[START OF PROVIDED MATERIAL]
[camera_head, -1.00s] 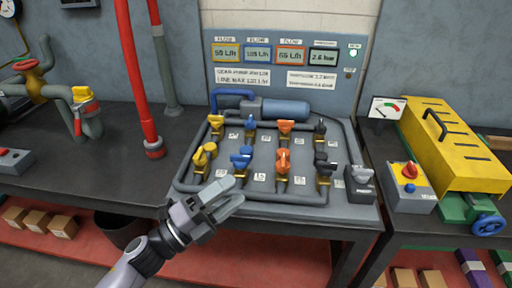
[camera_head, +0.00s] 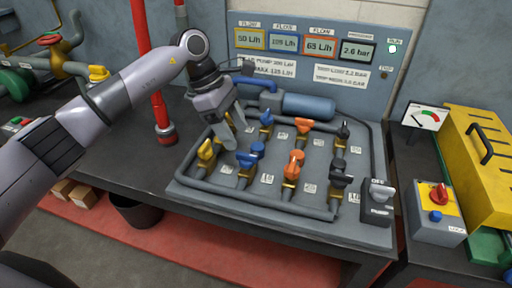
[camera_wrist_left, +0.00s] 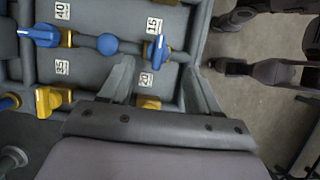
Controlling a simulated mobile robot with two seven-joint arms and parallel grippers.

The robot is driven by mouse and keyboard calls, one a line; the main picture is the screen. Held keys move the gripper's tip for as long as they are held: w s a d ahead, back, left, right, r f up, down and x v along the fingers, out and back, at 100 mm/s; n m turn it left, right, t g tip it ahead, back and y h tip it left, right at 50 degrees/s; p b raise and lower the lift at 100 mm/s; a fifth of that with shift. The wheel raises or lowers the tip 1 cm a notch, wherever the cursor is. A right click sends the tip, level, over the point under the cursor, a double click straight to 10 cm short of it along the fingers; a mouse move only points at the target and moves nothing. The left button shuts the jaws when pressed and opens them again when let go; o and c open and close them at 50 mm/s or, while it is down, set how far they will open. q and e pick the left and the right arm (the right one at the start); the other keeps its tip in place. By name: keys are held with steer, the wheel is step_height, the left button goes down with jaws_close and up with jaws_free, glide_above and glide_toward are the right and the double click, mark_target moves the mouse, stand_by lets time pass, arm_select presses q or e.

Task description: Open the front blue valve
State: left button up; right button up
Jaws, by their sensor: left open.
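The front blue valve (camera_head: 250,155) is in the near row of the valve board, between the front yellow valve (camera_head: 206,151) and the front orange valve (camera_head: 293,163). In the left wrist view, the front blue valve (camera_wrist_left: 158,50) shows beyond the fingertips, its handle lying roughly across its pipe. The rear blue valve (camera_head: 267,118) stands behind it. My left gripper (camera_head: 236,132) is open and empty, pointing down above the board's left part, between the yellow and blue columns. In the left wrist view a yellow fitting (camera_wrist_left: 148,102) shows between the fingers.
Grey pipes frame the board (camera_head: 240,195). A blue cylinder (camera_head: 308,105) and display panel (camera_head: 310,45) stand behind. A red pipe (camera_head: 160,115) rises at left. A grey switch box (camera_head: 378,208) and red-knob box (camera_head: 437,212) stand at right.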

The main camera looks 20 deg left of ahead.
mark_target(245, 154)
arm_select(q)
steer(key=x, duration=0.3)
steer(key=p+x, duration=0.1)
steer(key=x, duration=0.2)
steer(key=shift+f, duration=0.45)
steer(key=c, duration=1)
[END OF PROVIDED MATERIAL]
#### GOAL OF THE EXERCISE
Transcribe the listing in full. Omit the pictures and keep every line exact.

#### RESPONSE TO THE TASK
[camera_head, -1.00s] 
[camera_head, +0.00s] 
[camera_wrist_left, +0.00s] 
Controlling a simulated mobile robot with two seven-joint arms and parallel grippers.

The robot is driven by mouse and keyboard calls, one a line; the main picture is the screen. Held keys move the gripper's tip for as long as they are held: w s a d ahead, back, left, right, r f up, down and x v along the fingers, out and back, at 100 mm/s; n m turn it left, right, t g tip it ahead, back and y h tip it left, right at 50 degrees/s; p b raise and lower the lift at 100 mm/s; a fifth of that with shift. The wheel raises or lowers the tip 1 cm a notch, wherever the cursor is. A right click sends the tip, level, over the point under the cursor, a double click straight to 10 cm short of it along the fingers; a mouse move only points at the target and moves nothing. The left button shuts the jaws when pressed and opens them again when let go; o and c open and close them at 50 mm/s or, while it is down, set how far they will open. q and e pick the left and the right arm (the right one at the start); the other keeps its tip in place. By name: keys are held with steer, the wheel is step_height, the left button goes down with jaws_close and up with jaws_free, glide_above and glide_toward are the right and the double click, mark_target moves the mouse, stand_by lets time pass, arm_select presses q or e.

Task description: Open the front blue valve
State: left button up; right button up
Jaws, by their sensor: left open.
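The front blue valve (camera_head: 250,155) is in the near row of the valve board, between the front yellow valve (camera_head: 206,151) and the front orange valve (camera_head: 293,163). In the left wrist view, the front blue valve (camera_wrist_left: 158,50) shows beyond the fingertips, its handle lying roughly across its pipe. The rear blue valve (camera_head: 267,118) stands behind it. My left gripper (camera_head: 236,132) is open and empty, pointing down above the board's left part, between the yellow and blue columns. In the left wrist view a yellow fitting (camera_wrist_left: 148,102) shows between the fingers.
Grey pipes frame the board (camera_head: 240,195). A blue cylinder (camera_head: 308,105) and display panel (camera_head: 310,45) stand behind. A red pipe (camera_head: 160,115) rises at left. A grey switch box (camera_head: 378,208) and red-knob box (camera_head: 437,212) stand at right.

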The main camera looks 20 deg left of ahead.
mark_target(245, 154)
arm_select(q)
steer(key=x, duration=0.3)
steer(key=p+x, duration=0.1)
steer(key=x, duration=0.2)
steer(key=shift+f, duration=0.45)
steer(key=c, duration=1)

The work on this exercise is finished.